**What to do**
The exercise asks for every line of the data to be reproduced exactly.

**Input for this task**
※

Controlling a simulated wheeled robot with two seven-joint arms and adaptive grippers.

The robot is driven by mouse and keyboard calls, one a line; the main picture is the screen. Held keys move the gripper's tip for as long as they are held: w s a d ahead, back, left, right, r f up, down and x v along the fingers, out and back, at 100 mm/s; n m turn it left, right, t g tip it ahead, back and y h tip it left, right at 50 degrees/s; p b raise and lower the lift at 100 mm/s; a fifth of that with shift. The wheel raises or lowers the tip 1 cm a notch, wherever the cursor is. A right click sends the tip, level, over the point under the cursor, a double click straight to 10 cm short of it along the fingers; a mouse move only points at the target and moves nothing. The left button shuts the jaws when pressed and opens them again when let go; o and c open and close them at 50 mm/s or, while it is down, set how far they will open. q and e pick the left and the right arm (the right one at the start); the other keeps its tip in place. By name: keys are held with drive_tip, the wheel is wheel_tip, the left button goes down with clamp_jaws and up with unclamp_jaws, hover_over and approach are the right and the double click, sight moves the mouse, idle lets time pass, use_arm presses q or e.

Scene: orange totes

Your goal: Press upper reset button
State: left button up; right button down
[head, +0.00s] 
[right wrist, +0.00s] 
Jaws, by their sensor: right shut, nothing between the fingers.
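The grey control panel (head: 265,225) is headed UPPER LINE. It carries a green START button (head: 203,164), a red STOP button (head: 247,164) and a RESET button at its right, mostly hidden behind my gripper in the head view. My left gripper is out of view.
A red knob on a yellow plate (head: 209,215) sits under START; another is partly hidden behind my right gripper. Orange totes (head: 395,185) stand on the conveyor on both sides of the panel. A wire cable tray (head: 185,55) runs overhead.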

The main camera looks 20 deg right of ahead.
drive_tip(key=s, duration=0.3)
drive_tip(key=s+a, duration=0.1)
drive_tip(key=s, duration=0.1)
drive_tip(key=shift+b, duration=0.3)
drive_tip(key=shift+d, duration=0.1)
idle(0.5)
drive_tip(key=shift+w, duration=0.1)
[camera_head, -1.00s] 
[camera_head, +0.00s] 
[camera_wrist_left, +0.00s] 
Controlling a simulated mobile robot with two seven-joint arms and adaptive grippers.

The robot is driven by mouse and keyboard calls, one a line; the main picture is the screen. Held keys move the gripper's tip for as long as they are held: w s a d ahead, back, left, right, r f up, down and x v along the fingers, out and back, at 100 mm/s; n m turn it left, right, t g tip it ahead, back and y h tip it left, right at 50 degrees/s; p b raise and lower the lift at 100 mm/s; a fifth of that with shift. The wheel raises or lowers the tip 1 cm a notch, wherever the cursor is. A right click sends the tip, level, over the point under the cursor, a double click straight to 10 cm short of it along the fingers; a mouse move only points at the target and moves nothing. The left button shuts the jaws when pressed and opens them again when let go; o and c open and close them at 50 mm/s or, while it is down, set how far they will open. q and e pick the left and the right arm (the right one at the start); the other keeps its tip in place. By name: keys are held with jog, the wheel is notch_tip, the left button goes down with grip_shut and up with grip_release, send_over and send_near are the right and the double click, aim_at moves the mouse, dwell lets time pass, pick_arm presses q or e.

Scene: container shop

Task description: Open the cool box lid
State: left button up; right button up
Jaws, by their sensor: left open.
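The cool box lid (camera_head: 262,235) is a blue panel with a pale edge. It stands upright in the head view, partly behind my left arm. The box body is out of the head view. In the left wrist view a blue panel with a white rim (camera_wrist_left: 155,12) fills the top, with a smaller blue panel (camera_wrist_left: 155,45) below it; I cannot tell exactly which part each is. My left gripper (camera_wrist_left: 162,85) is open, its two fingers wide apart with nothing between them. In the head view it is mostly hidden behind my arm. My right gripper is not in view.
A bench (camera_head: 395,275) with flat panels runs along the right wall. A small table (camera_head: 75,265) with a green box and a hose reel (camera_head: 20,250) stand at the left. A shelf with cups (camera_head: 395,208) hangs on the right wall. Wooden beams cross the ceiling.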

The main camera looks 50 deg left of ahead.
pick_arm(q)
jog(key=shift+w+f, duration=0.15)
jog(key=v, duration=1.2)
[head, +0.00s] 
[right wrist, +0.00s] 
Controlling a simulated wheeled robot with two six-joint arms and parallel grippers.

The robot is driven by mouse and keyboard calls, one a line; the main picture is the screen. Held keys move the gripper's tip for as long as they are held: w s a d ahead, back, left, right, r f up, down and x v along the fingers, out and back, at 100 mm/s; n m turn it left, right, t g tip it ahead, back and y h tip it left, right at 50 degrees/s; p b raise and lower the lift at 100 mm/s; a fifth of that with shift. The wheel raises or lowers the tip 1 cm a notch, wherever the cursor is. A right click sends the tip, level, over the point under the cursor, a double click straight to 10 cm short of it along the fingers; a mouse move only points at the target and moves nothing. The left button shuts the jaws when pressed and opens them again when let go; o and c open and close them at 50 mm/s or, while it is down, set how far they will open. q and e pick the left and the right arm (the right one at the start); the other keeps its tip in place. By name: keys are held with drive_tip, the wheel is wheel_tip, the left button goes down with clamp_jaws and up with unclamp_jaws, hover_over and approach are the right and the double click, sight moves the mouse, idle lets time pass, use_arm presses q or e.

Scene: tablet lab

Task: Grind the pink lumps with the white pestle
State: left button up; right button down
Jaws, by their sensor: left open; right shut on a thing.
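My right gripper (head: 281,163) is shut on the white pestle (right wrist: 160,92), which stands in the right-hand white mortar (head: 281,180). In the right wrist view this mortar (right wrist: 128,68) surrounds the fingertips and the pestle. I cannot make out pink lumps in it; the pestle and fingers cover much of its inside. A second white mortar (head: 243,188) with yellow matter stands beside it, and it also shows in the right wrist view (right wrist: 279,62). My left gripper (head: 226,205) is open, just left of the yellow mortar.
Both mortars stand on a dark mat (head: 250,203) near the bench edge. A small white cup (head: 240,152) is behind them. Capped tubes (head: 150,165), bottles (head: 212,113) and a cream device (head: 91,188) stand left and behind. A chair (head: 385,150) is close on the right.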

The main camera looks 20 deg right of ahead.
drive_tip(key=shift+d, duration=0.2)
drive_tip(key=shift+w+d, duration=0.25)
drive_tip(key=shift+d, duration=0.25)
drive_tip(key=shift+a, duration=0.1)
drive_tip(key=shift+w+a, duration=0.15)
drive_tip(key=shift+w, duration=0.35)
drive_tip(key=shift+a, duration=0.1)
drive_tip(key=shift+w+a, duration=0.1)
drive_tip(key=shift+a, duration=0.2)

※

**Expected answer**
Controlling a simulated wheeled robot with two seven-joint arms and adaptive grippers.

The robot is driven by mouse and keyboard calls, one a line; the main picture is the screen. Held keys move the gripper's tip for as long as they are held: w s a d ahead, back, left, right, r f up, down and x v along the fingers, out and back, at 100 mm/s; n m turn it left, right, t g tip it ahead, back and y h tip it left, right at 50 degrees/s; p b raise and lower the lift at 100 mm/s; a fifth of that with shift. The wheel raises or lowers the tip 1 cm a notch, wherever the cursor is. A right click sends the tip, level, over the point under the cursor, a double click straight to 10 cm short of it along the fingers; a mouse move only points at the target and moves nothing. The left button shuts the jaws when pressed and opens them again when let go; o and c open and close them at 50 mm/s or, while it is down, set how far they will open. q and e pick the left and the right arm (the right one at the start); the other keeps its tip in place. By name: keys are held with drive_tip, the wheel is wheel_tip, the left button goes down with clamp_jaws and up with unclamp_jaws, hover_over and approach are the right and the double click, sight moves the mouse, idle lets time pass, use_arm presses q or e.

Scene: orange totes

Your goal: Press upper reset button
State: left button up; right button down
[head, +0.00s] 
[right wrist, +0.00s] 
Jaws, by their sensor: right shut, nothing between the fingers.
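The grey control panel (head: 265,225) is headed UPPER LINE. It carries a green START button (head: 203,164), a red STOP button (head: 247,164) and a RESET button at its right, mostly hidden behind my gripper in the head view. My left gripper is out of view.
A red knob on a yellow plate (head: 209,215) sits under START; another is partly hidden behind my right gripper. Orange totes (head: 395,185) stand on the conveyor on both sides of the panel. A wire cable tray (head: 185,55) runs overhead.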

The main camera looks 20 deg right of ahead.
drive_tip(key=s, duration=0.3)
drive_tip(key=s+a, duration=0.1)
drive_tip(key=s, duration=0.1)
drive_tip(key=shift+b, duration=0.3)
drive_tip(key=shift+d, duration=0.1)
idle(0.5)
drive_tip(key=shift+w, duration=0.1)
[camera_head, -1.00s] 
[camera_head, +0.00s] 
[camera_wrist_left, +0.00s] 
Controlling a simulated mobile robot with two seven-joint arms and adaptive grippers.

The robot is driven by mouse and keyboard calls, one a line; the main picture is the screen. Held keys move the gripper's tip for as long as they are held: w s a d ahead, back, left, right, r f up, down and x v along the fingers, out and back, at 100 mm/s; n m turn it left, right, t g tip it ahead, back and y h tip it left, right at 50 degrees/s; p b raise and lower the lift at 100 mm/s; a fifth of that with shift. The wheel raises or lowers the tip 1 cm a notch, wherever the cursor is. A right click sends the tip, level, over the point under the cursor, a double click straight to 10 cm short of it along the fingers; a mouse move only points at the target and moves nothing. The left button shuts the jaws when pressed and opens them again when let go; o and c open and close them at 50 mm/s or, while it is down, set how far they will open. q and e pick the left and the right arm (the right one at the start); the other keeps its tip in place. By name: keys are held with jog, the wheel is notch_tip, the left button goes down with grip_shut and up with grip_release, send_over and send_near are the right and the double click, aim_at moves the mouse, dwell lets time pass, pick_arm presses q or e.

Scene: container shop

Task description: Open the cool box lid
State: left button up; right button up
Jaws, by their sensor: left open.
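The cool box lid (camera_head: 262,235) is a blue panel with a pale edge. It stands upright in the head view, partly behind my left arm. The box body is out of the head view. In the left wrist view a blue panel with a white rim (camera_wrist_left: 155,12) fills the top, with a smaller blue panel (camera_wrist_left: 155,45) below it; I cannot tell exactly which part each is. My left gripper (camera_wrist_left: 162,85) is open, its two fingers wide apart with nothing between them. In the head view it is mostly hidden behind my arm. My right gripper is not in view.
A bench (camera_head: 395,275) with flat panels runs along the right wall. A small table (camera_head: 75,265) with a green box and a hose reel (camera_head: 20,250) stand at the left. A shelf with cups (camera_head: 395,208) hangs on the right wall. Wooden beams cross the ceiling.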

The main camera looks 50 deg left of ahead.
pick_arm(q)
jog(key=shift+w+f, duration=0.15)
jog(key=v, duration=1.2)
[head, +0.00s] 
[right wrist, +0.00s] 
Controlling a simulated wheeled robot with two six-joint arms and parallel grippers.

The robot is driven by mouse and keyboard calls, one a line; the main picture is the screen. Held keys move the gripper's tip for as long as they are held: w s a d ahead, back, left, right, r f up, down and x v along the fingers, out and back, at 100 mm/s; n m turn it left, right, t g tip it ahead, back and y h tip it left, right at 50 degrees/s; p b raise and lower the lift at 100 mm/s; a fifth of that with shift. The wheel raises or lowers the tip 1 cm a notch, wherever the cursor is. A right click sends the tip, level, over the point under the cursor, a double click straight to 10 cm short of it along the fingers; a mouse move only points at the target and moves nothing. The left button shuts the jaws when pressed and opens them again when let go; o and c open and close them at 50 mm/s or, while it is down, set how far they will open. q and e pick the left and the right arm (the right one at the start); the other keeps its tip in place. By name: keys are held with drive_tip, the wheel is wheel_tip, the left button goes down with clamp_jaws and up with unclamp_jaws, hover_over and approach are the right and the double click, sight moves the mouse, idle lets time pass, use_arm presses q or e.

Scene: tablet lab

Task: Grind the pink lumps with the white pestle
State: left button up; right button down
Jaws, by their sensor: left open; right shut on a thing.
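My right gripper (head: 281,163) is shut on the white pestle (right wrist: 160,92), which stands in the right-hand white mortar (head: 281,180). In the right wrist view this mortar (right wrist: 128,68) surrounds the fingertips and the pestle. I cannot make out pink lumps in it; the pestle and fingers cover much of its inside. A second white mortar (head: 243,188) with yellow matter stands beside it, and it also shows in the right wrist view (right wrist: 279,62). My left gripper (head: 226,205) is open, just left of the yellow mortar.
Both mortars stand on a dark mat (head: 250,203) near the bench edge. A small white cup (head: 240,152) is behind them. Capped tubes (head: 150,165), bottles (head: 212,113) and a cream device (head: 91,188) stand left and behind. A chair (head: 385,150) is close on the right.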

The main camera looks 20 deg right of ahead.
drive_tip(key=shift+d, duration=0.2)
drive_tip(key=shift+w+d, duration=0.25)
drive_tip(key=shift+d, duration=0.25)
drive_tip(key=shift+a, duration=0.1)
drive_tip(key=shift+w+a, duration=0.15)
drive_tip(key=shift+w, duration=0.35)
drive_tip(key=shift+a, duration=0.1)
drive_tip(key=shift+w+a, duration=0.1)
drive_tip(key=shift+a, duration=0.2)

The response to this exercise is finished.